The parish is without significant physical features.
The surface is composed of gravels and brick-earth
and falls from a little below 50 feet in the north to 25
feet by the Thames. (fn. 8) The hamlets of Sunbury and
Kempton, first mentioned respectively in 962 and
1086, (fn. 9) stand on slight rises on the river bank at
junctions between the main road along the river
from Kingston to Chertsey and lanes (Green Street
and French Street) running northwards to the
common. Charlton and Upper Halliford lie away
from the river in the west of the parish: Charlton is
mentioned in 1086 and Halliford in 962, though no
reference has been found to the hamlet of Upper
Halliford before 1274. (fn. 10) Each of these settlements
represented the nucleus of a medieval manor, except
for Upper Halliford which was probably the lesser
of the two hamlets within Halliford manor, and each
of the manors except Charlton, which had no river
frontage, formed a narrow strip running back from
the river over the open fields to the common. (fn. 11)

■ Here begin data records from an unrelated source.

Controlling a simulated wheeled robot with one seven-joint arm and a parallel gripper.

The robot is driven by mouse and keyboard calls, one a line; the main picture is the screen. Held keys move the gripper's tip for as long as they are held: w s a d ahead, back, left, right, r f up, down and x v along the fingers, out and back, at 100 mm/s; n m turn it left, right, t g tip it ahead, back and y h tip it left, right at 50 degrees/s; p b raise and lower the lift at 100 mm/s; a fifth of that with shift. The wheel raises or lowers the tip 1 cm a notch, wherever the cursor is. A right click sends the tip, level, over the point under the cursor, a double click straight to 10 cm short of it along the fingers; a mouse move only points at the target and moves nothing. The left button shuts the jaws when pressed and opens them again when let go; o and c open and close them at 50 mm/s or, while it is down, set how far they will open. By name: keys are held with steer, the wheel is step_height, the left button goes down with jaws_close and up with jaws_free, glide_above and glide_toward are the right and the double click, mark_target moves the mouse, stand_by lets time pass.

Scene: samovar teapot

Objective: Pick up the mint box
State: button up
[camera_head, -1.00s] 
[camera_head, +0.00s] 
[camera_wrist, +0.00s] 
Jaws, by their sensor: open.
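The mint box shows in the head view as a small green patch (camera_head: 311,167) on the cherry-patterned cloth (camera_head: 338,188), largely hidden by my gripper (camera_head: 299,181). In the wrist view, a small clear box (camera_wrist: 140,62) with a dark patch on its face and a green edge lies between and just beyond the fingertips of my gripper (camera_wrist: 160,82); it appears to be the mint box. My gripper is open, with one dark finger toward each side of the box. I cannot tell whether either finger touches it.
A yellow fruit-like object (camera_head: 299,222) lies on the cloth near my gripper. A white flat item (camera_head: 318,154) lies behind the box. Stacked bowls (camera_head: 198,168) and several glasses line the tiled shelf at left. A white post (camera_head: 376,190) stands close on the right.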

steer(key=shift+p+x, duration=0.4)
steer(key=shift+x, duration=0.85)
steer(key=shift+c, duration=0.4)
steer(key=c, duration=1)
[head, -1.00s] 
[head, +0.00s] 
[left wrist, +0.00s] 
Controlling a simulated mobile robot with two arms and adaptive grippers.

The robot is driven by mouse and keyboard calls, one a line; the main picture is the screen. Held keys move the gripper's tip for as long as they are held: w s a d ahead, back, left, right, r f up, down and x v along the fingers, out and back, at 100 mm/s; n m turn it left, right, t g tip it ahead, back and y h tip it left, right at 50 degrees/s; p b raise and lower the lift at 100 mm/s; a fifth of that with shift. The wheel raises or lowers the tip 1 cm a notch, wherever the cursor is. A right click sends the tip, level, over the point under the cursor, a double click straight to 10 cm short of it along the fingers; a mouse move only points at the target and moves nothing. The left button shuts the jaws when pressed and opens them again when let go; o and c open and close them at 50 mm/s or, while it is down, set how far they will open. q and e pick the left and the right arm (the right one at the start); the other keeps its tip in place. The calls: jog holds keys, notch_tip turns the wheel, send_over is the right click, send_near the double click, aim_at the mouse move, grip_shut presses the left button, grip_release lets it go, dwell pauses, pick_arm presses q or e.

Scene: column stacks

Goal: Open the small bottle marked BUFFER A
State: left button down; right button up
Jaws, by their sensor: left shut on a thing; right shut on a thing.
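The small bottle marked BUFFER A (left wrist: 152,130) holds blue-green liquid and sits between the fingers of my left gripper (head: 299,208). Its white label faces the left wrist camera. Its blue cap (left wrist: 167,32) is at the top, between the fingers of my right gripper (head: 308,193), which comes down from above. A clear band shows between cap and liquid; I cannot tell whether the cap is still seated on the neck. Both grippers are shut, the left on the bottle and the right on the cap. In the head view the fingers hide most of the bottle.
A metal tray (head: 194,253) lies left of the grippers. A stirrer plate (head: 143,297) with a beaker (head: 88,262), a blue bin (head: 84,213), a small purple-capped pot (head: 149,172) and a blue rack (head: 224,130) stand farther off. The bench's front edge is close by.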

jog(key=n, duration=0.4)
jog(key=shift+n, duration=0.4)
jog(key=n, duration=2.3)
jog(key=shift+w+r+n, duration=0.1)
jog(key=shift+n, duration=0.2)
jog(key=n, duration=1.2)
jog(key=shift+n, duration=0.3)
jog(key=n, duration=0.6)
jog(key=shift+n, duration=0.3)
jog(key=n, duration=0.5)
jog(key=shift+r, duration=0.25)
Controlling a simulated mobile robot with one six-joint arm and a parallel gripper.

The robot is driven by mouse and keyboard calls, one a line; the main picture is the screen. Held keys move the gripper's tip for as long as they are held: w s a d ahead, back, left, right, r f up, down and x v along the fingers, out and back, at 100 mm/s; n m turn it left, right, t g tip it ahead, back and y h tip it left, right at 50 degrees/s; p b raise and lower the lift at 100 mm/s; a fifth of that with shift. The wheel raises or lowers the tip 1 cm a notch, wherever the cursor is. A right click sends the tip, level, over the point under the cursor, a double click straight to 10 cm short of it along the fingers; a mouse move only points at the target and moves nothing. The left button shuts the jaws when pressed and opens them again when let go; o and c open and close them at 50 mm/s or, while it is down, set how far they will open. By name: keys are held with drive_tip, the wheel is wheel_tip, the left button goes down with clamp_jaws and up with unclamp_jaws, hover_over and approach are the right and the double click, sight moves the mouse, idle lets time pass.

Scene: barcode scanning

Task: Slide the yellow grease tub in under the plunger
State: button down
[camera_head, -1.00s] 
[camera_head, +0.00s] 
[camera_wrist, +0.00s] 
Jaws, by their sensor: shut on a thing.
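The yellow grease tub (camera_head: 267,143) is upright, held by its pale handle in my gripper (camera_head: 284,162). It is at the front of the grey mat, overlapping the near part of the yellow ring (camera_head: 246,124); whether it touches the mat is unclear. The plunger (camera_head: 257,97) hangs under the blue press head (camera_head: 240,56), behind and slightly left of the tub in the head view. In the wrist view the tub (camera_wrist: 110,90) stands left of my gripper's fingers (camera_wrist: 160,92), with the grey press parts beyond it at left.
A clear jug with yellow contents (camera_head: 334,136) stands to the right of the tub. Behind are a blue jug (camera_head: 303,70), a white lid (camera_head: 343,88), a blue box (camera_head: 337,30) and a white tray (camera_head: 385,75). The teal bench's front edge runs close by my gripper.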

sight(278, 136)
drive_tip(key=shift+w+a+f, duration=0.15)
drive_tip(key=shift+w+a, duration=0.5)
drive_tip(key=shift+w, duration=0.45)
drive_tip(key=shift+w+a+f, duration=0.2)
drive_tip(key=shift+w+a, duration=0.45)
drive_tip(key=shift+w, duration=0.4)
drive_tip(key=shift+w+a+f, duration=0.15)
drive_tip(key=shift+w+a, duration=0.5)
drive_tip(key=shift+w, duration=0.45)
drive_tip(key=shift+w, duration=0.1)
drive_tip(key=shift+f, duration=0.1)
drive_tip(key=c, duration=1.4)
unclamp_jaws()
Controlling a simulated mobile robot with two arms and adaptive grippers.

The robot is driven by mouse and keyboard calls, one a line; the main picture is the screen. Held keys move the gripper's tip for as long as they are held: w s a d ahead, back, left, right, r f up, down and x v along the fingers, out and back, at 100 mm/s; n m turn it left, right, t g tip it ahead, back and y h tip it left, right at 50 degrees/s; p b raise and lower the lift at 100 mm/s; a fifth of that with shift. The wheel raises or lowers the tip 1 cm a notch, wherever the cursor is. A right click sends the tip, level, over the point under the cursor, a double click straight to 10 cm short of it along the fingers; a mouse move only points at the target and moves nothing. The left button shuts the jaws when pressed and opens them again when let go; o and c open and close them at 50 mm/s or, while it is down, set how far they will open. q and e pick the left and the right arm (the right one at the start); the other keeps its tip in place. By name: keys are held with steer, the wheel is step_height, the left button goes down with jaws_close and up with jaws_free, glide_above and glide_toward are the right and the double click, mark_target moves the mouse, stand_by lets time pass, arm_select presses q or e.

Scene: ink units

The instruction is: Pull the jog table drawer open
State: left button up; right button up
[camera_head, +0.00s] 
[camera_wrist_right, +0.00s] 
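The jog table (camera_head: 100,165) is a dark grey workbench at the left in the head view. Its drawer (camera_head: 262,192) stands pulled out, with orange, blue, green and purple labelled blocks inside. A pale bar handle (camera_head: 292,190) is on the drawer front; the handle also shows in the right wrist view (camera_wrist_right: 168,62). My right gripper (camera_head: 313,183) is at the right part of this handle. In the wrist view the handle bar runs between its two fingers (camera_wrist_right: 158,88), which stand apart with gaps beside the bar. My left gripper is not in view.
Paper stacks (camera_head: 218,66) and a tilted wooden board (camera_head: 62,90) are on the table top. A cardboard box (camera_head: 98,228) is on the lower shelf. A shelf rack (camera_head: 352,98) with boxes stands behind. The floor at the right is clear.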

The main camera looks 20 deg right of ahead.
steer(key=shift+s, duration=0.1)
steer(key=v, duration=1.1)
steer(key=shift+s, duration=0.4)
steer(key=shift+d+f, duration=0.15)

Charlton lay on the edge of the common, which
covered most of the parish north of the approximate
line of Nursery Road. To the south of Charlton and
around the other hamlets lay the open fields. By
the 18th century, when they had been reduced by
inclosures on the edges, these were known as Charlton
Field, between Charlton Road and Upper Halliford
Road; Sunbury Field, between Upper Halliford
Road and Green Street; and Kempton Field, on the
east of Green Street; each of these lay across
manorial boundaries. The common meadow lay by
the river in the south-west. In 1246 the first inclosure
for a park was made at Kempton. Later the park
covered much of the area north-east of Kempton
village and extended into Hanworth. During the
Middle Ages the royal manor-house of Kempton
may have stood within the park near the site of the
present Kempton Park House. (fn. 12)
The river probably formed the chief highway of
the parish in early times, and the small alleys in
Sunbury village between Thames Street and the
river no doubt led to wharfs. One of these, called
Church Wharf, could not be reached by barges in
1897 because of silting and a few years later visits by
barges were said to be rare. (fn. 13) A ferry was conveyed
with the manor in 1604 (fn. 14) and there were two ferries
near Thames Street in 1956 which by means of the
lock foot-bridge gave access to the Surrey shore.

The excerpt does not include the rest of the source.